EX-5.3 4 a2146944zex-5_3.htm EXHIBIT 5.3

Exhibit 5.3

 

 

December 10, 2004

Foster Wheeler Ltd.,

Foster Wheeler LLC,

and Subsidiary Guarantors

c/o Foster Wheeler Inc.

Perryville Corporate Park

Clinton, N.J. 08809-4000

 

Re:                               Guarantee (the “Covered Guarantee”) by Foster Wheeler Europe Limited (the “Covered Guarantor”) of the 10.359% Senior Secured Notes Due 2011, Series A of Foster Wheeler LLC (the “Notes”)

 

Ladies and Gentlemen:

 

We refer to the Registration Statement on Form S-3 (File No. 333-120076) (the “Registration Statement”) filed by Foster Wheeler Ltd. (“Parent”), a Bermuda company, Foster Wheeler LLC (the “Company”), a Delaware limited liability company, and the subsidiary guarantors (the “Subsidiary Guarantors” and collectively with Parent, the “Guarantors”) listed in the Indenture (as defined below), for the registration of the resale of, among other securities, Notes, and the related guarantees, by certain holders thereof.

We have been requested to provide this opinion in connection with the Registration Statement.
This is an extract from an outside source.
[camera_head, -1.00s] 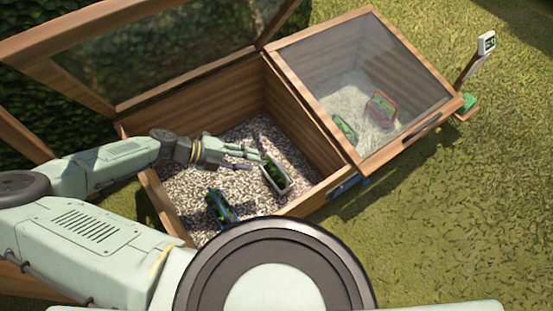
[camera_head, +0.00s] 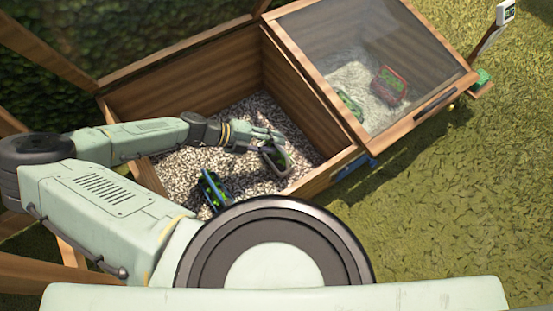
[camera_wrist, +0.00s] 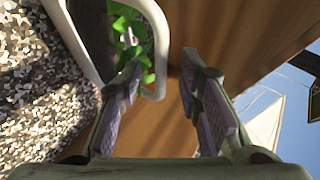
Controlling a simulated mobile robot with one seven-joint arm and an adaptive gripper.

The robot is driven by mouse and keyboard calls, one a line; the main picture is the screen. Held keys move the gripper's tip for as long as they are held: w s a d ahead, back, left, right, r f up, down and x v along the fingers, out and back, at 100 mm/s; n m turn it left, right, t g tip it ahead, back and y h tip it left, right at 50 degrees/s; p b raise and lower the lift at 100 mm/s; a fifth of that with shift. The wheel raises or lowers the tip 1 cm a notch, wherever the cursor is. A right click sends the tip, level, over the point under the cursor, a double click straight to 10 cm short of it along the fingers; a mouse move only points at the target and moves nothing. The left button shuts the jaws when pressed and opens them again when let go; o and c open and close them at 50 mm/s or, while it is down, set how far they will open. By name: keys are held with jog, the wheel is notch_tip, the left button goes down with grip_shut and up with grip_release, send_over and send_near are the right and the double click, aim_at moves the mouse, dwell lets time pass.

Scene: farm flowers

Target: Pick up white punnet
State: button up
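The white punnet (camera_head: 274,162), with green leaves inside, sits on the pebbles in the open left bay of the wooden cold frame. In the wrist view its pale rim (camera_wrist: 162,42) shows at the upper left. My gripper (camera_head: 268,139) is at the punnet's far end, with its fingers spread. In the wrist view my gripper (camera_wrist: 162,68) has the left finger over the punnet's inside and the right finger outside the rim. The rim's corner shows in the gap between them. I cannot tell whether either finger touches it.
A blue punnet (camera_head: 212,189) stands on the pebbles to the left, near my arm. The frame's wooden wall (camera_wrist: 240,35) is close by the right finger. A red punnet (camera_head: 391,86) and a green one (camera_head: 350,105) lie under the closed glass lid (camera_head: 340,35).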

In the preparation of this opinion, we have only reviewed the following documents and carried out only the following searches:

1.                                       Indenture dated as of September 24, 2004 among the Company, Wells Fargo Bank, National Association, as trustee (“Trustee”), and the Guarantors, relating to the Notes and containing the Covered Guarantee (the “Indenture”);

2.                                      A written resolution of the Board of Directors of the Covered Guarantor dated 21 September 2004 (“Resolution”);

3.                                       A copy of the certificate of incorporation and memorandum and articles of association of the Covered Guarantor;

4.                                       A search of the electronic information service Companies House Direct with respect to the Covered Guarantor on 7 December 2004 (“Company Search”); and

5.                                       An enquiry by telephone at the Central Index of Winding Petitions, London on 7 December 2004 with respect to the Covered Guarantor (“Winding-Up Enquiry”).

Our review and opinion are subject to the assumptions set out in Schedule 1 and subject to the qualifications set out in Schedule 2.

This opinion is limited in all respects to English law as applied by the English courts at today’s date, and no opinion is expressed with respect to the laws of any other jurisdiction or any effect which such laws may have on the opinions expressed herein.  This opinion is

 



 

 

limited to the matters stated herein and no opinion is implied or may be inferred beyond the matters expressly stated herein.

Based upon the foregoing and subject to the assumptions, limitations and qualifications set forth herein (including the Schedules), we are of the opinion that the Covered Guarantee has been duly authorized, executed and delivered by the Covered Guarantor and constitutes a valid and binding obligation of the Covered Guarantor under English law, enforceable against the Covered Guarantor in accordance with its terms, subject, as to enforcement of remedies, to bankruptcy, insolvency, reorganization, moratorium or similar laws affecting the rights and remedies of creditors generally and to the effect of general principles of equity.

This opinion is given as of the date hereof, and we assume no obligation to advise you after the date hereof of facts or circumstances that come to our attention or changes in law that occur, which could affect the opinions contained herein.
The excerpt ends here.